Random message from the owner of this blog you are currently reading.
I feel like this has been a long time coming and now here I am finally writing and penning down these thoughts. Like always I’d love to hear what you think because you know that’s how we grow. We share and learn to hear what others share and then choose what we think makes sense and move forward.
So the point of this whole thing is that recently I came to terms with some more of the hurdles that were put for me in life and it really brought me to a low point. Not as low as I’ve gone before but still low enough for someone to be concerned. I didn’t really want to talk to anyone about it and so instead I pretty much went on auto pilot mode and continued on with life. No up’s, no down’s, just going on as though it was all okay. The thing is initially it bothered me that no one I knew seemed to catch upon those feelings and if they did they didn’t really ask me if I was doing fine, but then I came to realize it doesn’t work that way.
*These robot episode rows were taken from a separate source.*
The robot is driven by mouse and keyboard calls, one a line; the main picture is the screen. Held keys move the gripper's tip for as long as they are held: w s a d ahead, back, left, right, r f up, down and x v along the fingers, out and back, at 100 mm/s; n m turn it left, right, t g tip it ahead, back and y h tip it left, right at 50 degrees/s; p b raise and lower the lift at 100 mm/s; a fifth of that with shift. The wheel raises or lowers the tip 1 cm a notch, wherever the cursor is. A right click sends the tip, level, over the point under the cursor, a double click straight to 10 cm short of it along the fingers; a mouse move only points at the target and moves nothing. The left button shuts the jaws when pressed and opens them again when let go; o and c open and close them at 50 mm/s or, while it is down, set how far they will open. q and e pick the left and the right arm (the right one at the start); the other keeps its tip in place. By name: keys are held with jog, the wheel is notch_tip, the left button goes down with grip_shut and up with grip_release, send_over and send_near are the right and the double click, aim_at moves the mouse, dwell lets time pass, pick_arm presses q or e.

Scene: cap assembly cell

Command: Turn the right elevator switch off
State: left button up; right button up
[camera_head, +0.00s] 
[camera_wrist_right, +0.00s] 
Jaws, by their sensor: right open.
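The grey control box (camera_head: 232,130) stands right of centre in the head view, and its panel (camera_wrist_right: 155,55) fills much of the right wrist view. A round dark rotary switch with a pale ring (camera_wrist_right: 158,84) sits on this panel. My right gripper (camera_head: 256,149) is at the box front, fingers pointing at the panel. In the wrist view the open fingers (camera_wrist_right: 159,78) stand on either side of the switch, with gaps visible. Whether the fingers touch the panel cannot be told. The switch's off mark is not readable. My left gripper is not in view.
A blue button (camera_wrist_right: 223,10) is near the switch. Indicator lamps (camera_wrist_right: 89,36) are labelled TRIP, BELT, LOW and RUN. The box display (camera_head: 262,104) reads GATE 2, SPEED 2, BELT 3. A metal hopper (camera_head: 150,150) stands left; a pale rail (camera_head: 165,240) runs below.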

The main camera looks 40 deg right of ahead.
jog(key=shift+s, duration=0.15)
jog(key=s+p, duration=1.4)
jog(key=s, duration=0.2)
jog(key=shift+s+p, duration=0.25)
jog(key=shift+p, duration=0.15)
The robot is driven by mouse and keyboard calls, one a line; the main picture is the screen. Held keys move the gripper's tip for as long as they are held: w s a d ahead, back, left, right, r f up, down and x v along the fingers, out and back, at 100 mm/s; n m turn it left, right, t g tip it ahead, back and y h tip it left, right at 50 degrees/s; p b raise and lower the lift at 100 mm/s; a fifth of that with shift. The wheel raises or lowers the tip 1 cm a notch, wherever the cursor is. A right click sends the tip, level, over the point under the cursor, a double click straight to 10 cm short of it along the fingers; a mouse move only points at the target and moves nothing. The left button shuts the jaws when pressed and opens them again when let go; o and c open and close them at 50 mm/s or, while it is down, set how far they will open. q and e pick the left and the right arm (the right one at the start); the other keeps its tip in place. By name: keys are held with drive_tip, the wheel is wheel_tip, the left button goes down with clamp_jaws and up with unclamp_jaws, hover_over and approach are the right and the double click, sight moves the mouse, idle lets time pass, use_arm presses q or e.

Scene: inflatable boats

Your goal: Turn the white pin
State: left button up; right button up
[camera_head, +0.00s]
If you put up your walls and are faking how you feel to them, chances are they aren’t gonna ask. They will ask you how are you but won’t push you further because they want you to tell them and if you don’t it’s not their fault. Our friends and family are not mind readers, they can’t know that we want them to ask us further, to ask us a couple more times if you are sure that you are okay. If you are acting like you are, most of the time they will believe so,and take your word for it because they trust us to tell them when we aren’t.
I know sometimes we can’t talk about it or we are unsure as to how we even begin such a conversation but we need to initiate it, we need to make the first step, to let the other person know that something is wrong. So they know to question you further, so that they know something is wrong and that they need to be there for you right now.
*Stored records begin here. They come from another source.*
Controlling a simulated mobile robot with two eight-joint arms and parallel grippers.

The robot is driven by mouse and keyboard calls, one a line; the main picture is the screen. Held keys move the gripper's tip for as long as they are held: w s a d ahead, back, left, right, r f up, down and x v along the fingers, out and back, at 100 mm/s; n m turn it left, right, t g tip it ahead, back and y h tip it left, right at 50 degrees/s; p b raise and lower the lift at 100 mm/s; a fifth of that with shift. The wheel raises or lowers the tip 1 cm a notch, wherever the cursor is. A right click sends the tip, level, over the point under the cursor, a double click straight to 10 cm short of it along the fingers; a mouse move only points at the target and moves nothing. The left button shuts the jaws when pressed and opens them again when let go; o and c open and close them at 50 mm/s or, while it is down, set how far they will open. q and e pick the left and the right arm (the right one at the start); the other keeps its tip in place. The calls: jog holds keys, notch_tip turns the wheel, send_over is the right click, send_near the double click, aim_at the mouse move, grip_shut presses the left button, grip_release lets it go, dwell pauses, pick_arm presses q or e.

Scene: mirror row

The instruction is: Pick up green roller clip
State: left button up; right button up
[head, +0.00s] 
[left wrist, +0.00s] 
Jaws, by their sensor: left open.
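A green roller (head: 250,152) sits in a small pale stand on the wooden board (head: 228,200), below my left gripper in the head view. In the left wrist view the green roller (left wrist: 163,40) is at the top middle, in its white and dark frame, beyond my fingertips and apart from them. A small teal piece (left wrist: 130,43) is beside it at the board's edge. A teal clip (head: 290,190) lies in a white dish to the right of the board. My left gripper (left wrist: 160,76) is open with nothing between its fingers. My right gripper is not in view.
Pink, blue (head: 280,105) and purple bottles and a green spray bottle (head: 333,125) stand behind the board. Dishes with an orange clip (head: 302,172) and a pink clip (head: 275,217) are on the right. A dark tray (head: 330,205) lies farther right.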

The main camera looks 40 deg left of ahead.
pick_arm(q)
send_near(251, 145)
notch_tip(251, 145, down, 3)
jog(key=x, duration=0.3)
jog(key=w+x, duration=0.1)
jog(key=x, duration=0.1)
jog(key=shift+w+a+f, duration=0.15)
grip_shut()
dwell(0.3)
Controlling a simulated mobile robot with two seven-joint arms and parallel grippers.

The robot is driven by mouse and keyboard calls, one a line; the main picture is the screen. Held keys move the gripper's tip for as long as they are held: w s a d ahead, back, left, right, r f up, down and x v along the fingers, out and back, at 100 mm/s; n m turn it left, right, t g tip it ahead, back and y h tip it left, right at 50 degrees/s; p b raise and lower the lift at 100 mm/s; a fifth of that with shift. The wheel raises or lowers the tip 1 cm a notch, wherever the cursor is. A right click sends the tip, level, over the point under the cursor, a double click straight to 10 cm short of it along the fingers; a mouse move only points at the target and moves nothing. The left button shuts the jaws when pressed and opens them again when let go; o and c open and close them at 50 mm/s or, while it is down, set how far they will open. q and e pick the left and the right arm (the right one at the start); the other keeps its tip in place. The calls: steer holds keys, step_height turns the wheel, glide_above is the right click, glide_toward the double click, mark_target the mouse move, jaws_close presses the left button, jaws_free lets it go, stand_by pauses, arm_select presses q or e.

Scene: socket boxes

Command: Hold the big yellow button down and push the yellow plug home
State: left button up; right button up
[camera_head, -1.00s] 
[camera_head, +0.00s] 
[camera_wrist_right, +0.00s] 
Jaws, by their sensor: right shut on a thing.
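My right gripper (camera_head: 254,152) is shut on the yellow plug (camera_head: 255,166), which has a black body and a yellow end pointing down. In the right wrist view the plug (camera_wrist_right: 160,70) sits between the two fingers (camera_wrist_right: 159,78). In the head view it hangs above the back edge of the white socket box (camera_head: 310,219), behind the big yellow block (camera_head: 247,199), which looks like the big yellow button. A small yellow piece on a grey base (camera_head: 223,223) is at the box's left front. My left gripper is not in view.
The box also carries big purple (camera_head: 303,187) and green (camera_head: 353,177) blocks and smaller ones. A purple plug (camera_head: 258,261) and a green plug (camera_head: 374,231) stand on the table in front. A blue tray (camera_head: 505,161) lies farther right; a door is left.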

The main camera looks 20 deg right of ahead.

Some ways that I try to do this is by sending my friends a certain emoji, one that isn’t popularly used, so that they know if I’m sending it to them, something’s wrong and I need them to question me cause I’m unable to talk about it otherwise. Another way you could do this is by having a certain code word for it, so that they are aware that something is up.
Most times maybe we don’t want to talk about it until we are ready and if this is the case, then you can’t fault your loved ones for not understanding how you feel right now, it’s impossible for them to understand. Also if you don’t want to talk about it yet, I’m sure we aren’t even aware but we are sending them signals that this is not the time. Now once we send these signals we need to learn to stop, if now we want to talk them. We can’t sit there,sobbing, wondering why no one is asking us how we are.
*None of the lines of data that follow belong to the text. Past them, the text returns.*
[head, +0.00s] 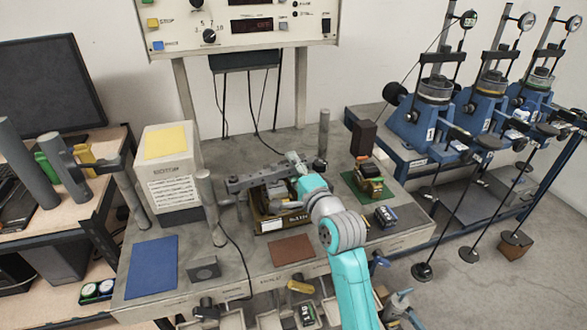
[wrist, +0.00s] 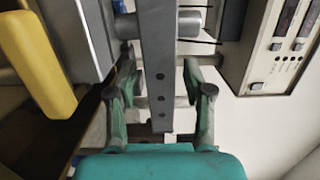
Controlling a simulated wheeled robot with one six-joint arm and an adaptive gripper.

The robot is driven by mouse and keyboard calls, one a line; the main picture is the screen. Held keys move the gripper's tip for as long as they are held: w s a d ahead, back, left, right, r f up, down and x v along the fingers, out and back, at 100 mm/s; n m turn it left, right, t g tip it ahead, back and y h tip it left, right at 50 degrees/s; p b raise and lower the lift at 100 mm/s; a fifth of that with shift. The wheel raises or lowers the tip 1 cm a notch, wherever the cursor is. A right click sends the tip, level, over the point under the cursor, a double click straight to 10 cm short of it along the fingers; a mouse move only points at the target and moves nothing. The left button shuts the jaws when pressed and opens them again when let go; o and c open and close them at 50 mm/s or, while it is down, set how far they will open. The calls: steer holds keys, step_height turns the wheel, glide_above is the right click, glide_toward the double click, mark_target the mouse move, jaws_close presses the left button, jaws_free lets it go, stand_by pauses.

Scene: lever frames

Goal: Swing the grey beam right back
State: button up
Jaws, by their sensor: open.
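The grey beam (head: 252,180) lies roughly level across the middle of the bench in the head view, above a brown open box. In the wrist view the grey beam (wrist: 158,60) runs upright through the picture, with a row of dark holes and a round grey pin crossing near its top. My gripper (wrist: 158,72) is open, with one green finger on each side of the beam and a visible gap on both sides. In the head view my gripper (head: 296,163) is at the beam's right end and partly hides it.
The brown box (head: 268,225) stands under the beam. Grey posts (head: 208,205) and (head: 323,135) rise near it. A white box with a yellow top (head: 166,143) stands left. Blue (head: 152,266) and brown (head: 292,250) mats lie in front. Blue lever frames (head: 425,125) stand right.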

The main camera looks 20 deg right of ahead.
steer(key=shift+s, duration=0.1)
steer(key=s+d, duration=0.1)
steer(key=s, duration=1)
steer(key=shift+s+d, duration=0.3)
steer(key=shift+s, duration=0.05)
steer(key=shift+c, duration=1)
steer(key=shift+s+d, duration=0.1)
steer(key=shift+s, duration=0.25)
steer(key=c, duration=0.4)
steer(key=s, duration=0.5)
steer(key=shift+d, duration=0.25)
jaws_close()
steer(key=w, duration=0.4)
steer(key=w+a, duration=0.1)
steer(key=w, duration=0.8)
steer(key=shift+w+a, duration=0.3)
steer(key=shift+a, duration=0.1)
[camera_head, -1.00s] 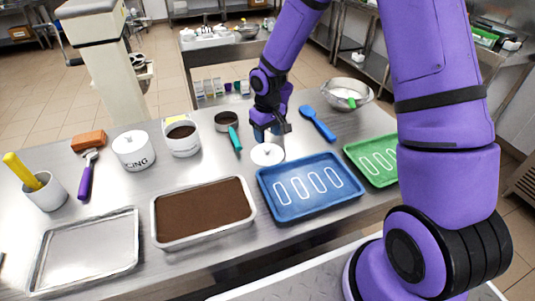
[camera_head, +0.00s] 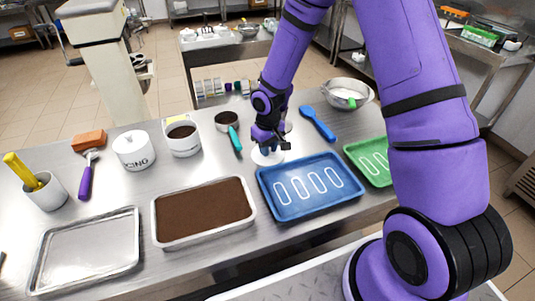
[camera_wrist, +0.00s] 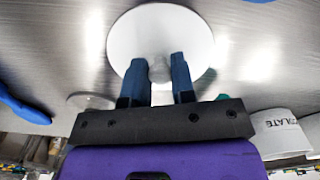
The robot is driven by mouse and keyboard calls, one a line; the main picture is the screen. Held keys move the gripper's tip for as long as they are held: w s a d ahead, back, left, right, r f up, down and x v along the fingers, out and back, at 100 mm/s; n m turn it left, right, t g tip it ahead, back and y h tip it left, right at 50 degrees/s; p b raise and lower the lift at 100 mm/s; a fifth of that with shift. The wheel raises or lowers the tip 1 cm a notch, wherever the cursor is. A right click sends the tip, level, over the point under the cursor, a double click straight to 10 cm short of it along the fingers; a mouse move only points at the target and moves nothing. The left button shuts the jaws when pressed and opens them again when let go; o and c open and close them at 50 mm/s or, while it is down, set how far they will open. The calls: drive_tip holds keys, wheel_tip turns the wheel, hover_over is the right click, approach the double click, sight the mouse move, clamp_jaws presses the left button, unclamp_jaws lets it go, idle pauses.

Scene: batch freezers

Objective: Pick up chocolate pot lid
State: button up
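The white round lid (camera_head: 262,160) lies flat on the steel table, left of the blue tray; it also shows in the wrist view (camera_wrist: 125,45). Its small round knob (camera_wrist: 160,70) stands between my two blue fingers. My gripper (camera_head: 268,149) is low over the lid and partly covers it in the head view. In the wrist view my gripper (camera_wrist: 159,75) is open, one finger on each side of the knob with a narrow gap. The open chocolate pot (camera_head: 188,146), white with dark contents, stands further left; its printed side shows in the wrist view (camera_wrist: 280,140).
The blue tray (camera_head: 265,194) is close to the right of the lid. A blue spatula (camera_head: 318,122), a teal-handled tool (camera_head: 235,140) and a metal bowl (camera_head: 348,92) lie around it. The icing pot (camera_head: 133,150) and brown-filled tray (camera_head: 155,225) are left.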

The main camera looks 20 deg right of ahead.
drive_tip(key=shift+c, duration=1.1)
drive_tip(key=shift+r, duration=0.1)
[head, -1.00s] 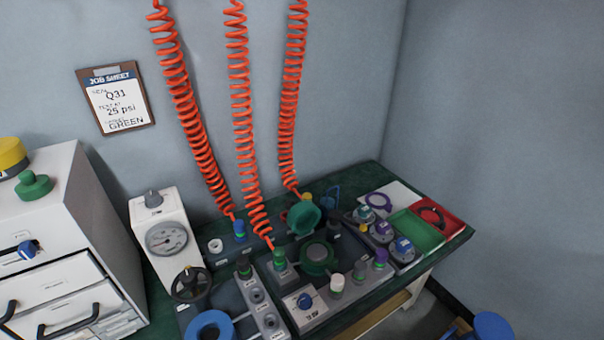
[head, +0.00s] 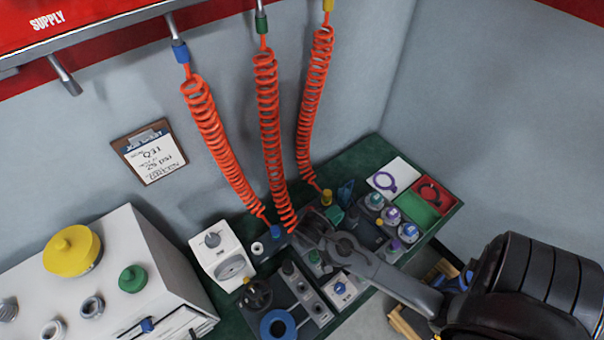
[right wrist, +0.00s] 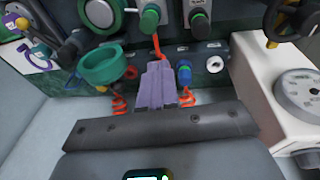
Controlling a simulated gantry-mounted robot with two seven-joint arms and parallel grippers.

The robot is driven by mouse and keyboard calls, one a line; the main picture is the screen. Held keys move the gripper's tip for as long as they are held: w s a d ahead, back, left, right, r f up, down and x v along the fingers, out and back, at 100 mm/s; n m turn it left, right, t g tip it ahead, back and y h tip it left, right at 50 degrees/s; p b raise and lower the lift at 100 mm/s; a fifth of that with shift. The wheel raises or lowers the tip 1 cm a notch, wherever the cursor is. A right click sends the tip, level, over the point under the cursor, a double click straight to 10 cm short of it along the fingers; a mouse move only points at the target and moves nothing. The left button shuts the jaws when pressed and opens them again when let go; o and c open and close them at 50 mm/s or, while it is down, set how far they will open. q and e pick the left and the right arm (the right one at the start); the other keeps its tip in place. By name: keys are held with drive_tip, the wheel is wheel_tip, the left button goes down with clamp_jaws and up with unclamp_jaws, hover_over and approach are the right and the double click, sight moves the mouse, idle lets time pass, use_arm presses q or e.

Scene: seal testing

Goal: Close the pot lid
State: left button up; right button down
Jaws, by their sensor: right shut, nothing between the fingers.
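The pot's green lid (right wrist: 108,64) stands raised on the far, wall side of the pot (right wrist: 101,12) in the right wrist view, where the wall is at the bottom. The pot shows a pale round inside and a green rim, cut by the top edge. In the head view only part of the lid (head: 334,215) shows behind my right arm, and the pot is mostly covered. My right gripper (right wrist: 157,78) is shut and empty, its fingers beside the lid with a gap between them. It also reaches over the bench in the head view (head: 306,231). My left gripper is not in view.
Red coiled hoses (head: 268,110) hang close to my right gripper. A blue-green connector (right wrist: 184,76) and a green connector (right wrist: 150,18) are near the fingers. A gauge box (head: 220,255) stands left. Coloured trays (head: 432,192) and several round fittings lie right.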

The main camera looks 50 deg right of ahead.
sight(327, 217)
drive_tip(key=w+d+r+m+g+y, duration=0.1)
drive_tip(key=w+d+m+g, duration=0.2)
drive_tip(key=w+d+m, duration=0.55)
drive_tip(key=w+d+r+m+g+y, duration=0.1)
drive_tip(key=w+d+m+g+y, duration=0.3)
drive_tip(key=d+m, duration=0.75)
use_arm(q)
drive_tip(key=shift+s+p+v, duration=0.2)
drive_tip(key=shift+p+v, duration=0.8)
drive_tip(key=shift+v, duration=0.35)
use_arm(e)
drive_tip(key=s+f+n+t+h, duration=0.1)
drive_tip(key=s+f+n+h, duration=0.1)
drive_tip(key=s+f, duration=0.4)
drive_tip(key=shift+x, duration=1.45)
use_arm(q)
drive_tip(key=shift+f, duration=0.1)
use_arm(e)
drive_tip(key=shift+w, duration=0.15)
At the end of the day the people who love and care for us can only do so much, if we choose to keep our walls up and sit and wallow in self pity, nothing is gonna happen. If you want something to happen, you need to do something. You need to get up right now and go tell them, something’s wrong or even just give them the indication that now they are needed.
Sometimes we say certain things in situations like these, our behavior becomes predictable and so they know what to do, and what is needed from them. But this is not always the case and we have to learn to accept it and not make it personal. We shouldn’t take is as them not knowing us, or not caring for us. Maybe they just honestly missed it but you know what they can’t miss you going up to them and saying I need your help. They can’t make excuses for that and say oh I didn’t notice.
Get out there and try to tell them that I’m not okay. Explain to them what you think you need and listen to them because I assure you if they are truly people who love you they are probably worrying about you and want to do something to help. But in situations like these there isn’t much they can do unless you let them do something. Unless you choose to believe them and take their words and actions to help you.
If someone tells you that they are here for you no matter what and that you can tell them anything, you have to believe they mean it and go up to them and try your best to explain it. Not for them but for yourself because you need someone and they can be your someone, you’ve just got to use this voice given to us and tell them.
If any of you out there reading this were looking for a sign to tell you, that someone cares and you need to go talk to them. This is it. Please. Take care of yourselves ok? The world is going through so much right now, and so many people are affected and we all need to be here for one another. So while you need take your time to heal, know that eventually you will only get help when you start to want to be better.
Be well you wonderful people that belong to the human race and farewell for this post.